No sé cocinar, pero siempre me ha interesado el arte de preparar alimentos. He llegado al extremo de comer únicamente crudo para huir de mi falta de formación culinaria, pero mi interés por la cocina sigue enteramente intacto. Distingo obviamente entre el arte de cocinar y la avidez por comer, dos universos que marchan paralelamente. El objetivo de cocinar, más allá de la nutrición, es dar satisfacción mediante los alimentos y la razón de comer es descubrir, entre otros, los secretos del maestro. ¿Qué esconde detrás de la capacidad incuestionable de producir sensaciones agradables al sentarse a la mesa?

Comer es una actividad que incluye todos los sentidos. El olfato es fundamental, los colores son importantes como parte de la presentación. La consistencia o textura, un elemento a menudo ignorado, pero que tiene su importancia y bueno, antes de que me olvide, el gusto, que seguramente es el factor dominante, pero como dicen por aquí no existe sabor sin olfato, sin vista y sin tacto. La consistencia se refiere a este último sentido, donde en vez de tocar, mordemos y es la resistencia o su ausencia el discriminante y así nos encontramos con el oído. Crujir o la propiedad de ser crujiente es una de los componentes del gusto y este es auditivo como también táctil. El gusto comprende además los contrastes entre dulce y amargo, entre dureza y suavidad, entre líquido y sólido.

El arte de cocinar está determinado por la capacidad de compendiar una obra que incluya todos los sentidos y nos brinde una sensación de placer que nos haga perder el control o la conciencia, al menos por unos pocos segundos o minutos como el más apasionado de los besos. Digo perder la conciencia, porque al momento de degustar no sabemos cómo categorizar la experiencia y el sabor es el único lenguaje. La pregunta que se impone es: ¿cómo conjuga un maestro de cocina el estímulo equilibrado de todos los sentidos en la preparación de un plato? ¿Cuáles son sus prioridades, métodos y cómo logra inundar de sensaciones el paladar?

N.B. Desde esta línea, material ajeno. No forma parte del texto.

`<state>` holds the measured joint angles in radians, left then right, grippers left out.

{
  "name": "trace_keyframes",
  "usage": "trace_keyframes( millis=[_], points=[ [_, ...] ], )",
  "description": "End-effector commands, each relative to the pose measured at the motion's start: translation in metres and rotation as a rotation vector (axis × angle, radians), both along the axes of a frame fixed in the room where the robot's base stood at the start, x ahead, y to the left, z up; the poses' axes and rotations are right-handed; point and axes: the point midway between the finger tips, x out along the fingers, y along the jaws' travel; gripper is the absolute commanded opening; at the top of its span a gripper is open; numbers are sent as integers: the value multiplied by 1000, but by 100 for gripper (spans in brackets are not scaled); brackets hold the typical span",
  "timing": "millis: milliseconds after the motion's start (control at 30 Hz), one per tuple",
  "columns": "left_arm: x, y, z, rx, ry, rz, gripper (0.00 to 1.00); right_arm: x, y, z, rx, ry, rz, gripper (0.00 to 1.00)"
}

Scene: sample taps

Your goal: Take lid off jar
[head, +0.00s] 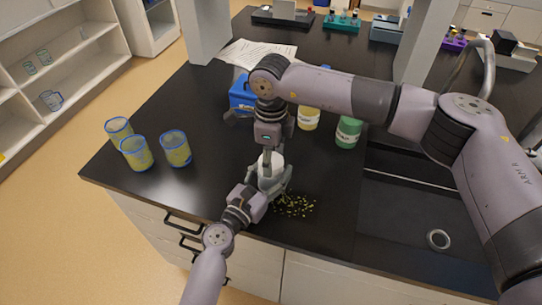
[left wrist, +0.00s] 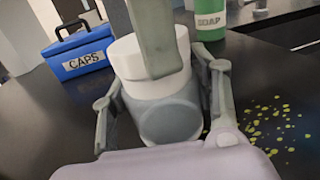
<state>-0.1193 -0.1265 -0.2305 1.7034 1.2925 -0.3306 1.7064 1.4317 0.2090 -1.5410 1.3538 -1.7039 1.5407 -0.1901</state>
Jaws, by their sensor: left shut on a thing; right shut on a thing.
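The jar (head: 270,182) stands upright near the front edge of the black bench. In the left wrist view its grey body (left wrist: 168,118) is between the fingers of my left gripper (left wrist: 165,108), which is shut on it. The white lid (left wrist: 128,58) sits at the top of the jar, with no gap that I can make out. My right gripper (head: 268,158) comes down from above and is shut on the lid; one finger (left wrist: 155,38) crosses in front of it. In the head view the fingers partly hide jar and lid.
Yellow bits (head: 295,205) lie scattered right of the jar. Three yellow-filled beakers, one of them here (head: 175,150), stand left. A blue caps box (head: 241,95), a yellow-labelled bottle (head: 308,119) and a green soap bottle (head: 348,132) stand behind. A sink (head: 410,215) is at right.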

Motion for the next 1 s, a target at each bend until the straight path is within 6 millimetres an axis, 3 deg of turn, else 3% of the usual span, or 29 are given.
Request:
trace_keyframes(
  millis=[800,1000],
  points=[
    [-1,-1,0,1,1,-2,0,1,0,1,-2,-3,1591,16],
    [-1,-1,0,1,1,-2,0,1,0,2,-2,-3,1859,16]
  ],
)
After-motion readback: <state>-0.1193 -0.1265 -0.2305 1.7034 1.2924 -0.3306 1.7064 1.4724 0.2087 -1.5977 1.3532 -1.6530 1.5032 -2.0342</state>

Una de las tareas más importantes es la elección de los ingredientes en el sentido que un tomate no es idéntico a otro tomate y la calidad de la “materia prima” seguramente es determinante. He seguido cocineros en el mercado y he visto cómo se pasan minutos observado las verduras, palpándolas, olfateándolas hasta decirse por algunas pocas, como si ya visualizaran el plato desde los ingredientes presentados separadamente. Otra dimensión es la preparación minuciosa y metódica de los ingredientes para exaltar en cada uno de ellos sus mejores propiedades y atributos. El tiempo de cocción, las posibles combinaciones de ingredientes, sazonar con criterio y evitar a toda costa que los alimentos pierdan su identidad, subordinando la preparación y aliño al ingrediente mismo y el concepto del plato donde será incluido.

La sensualidad sensorial del plato tiene que ser exacerbada y discreta durante todo el proceso de preparación, porque de esta dependerá la combinación perfecta de cada uno de los ingredientes y el modo en que el plato será presentado. Un mundo, en pocas palabras, que requiere años de escuela, preparación, estudio, práctica y una gran porción de disciplina mental. La armonía estética del plato es el objetivo principal y las diferentes escuelas divergen en la importancia que otorgan a cada uno de los sentidos y los métodos de preparación.

He vivido por tres décadas en un país obsesionado por la preparación de los alimentos, donde la relevancia de los ingredientes es crucial. Cada elemento tiene que ser claramente distinguible por su sabor en el resultado final, en el aroma, la textura y también en la presentación. Esta regla implica una cocina, por un lado, simple en la cantidad de ingredientes a incluir en el plato y, por el otro, una sofisticación milenaria en la preparación del gusto, que en estas latitudes es una forma de seducir y sobre todo de amar. Saborear un plato es un viaje sin destino para explorar sentidos y sensaciones y a través de ellas describirnos a nosotros mismos y el mundo.

Ante la solicitud de preparar una cena crudo-vegana, la maestra de cocina, Cecilia Montano del restaurante “Amber” de Módena, Italia, nos preparó el siguiente menú para 3 personas:

  1. sandia bañada con vinagre de melocotón condimentado con tandori;

  2. rebanadas de betarraga con manzana verde;

  3. sopa fría de zanahoria en leche de coco, jengibre y curry;

  4. espaguetis de calabacín en salsa de aguacate al limón;

  5. cuscús de brócoli con verduras;

  6. arrollado de achicoria roja con crema de cacahuates acompañado de ensalada verde y pomelo.

Como desenlace: una torta cruda con fondo de frutos secos, crema de anacardos y crema de arándanos cubierta de chocolate y aguacate, decorada con fruta de bosque. Una fiesta de colores, sabores, texturas y gusto.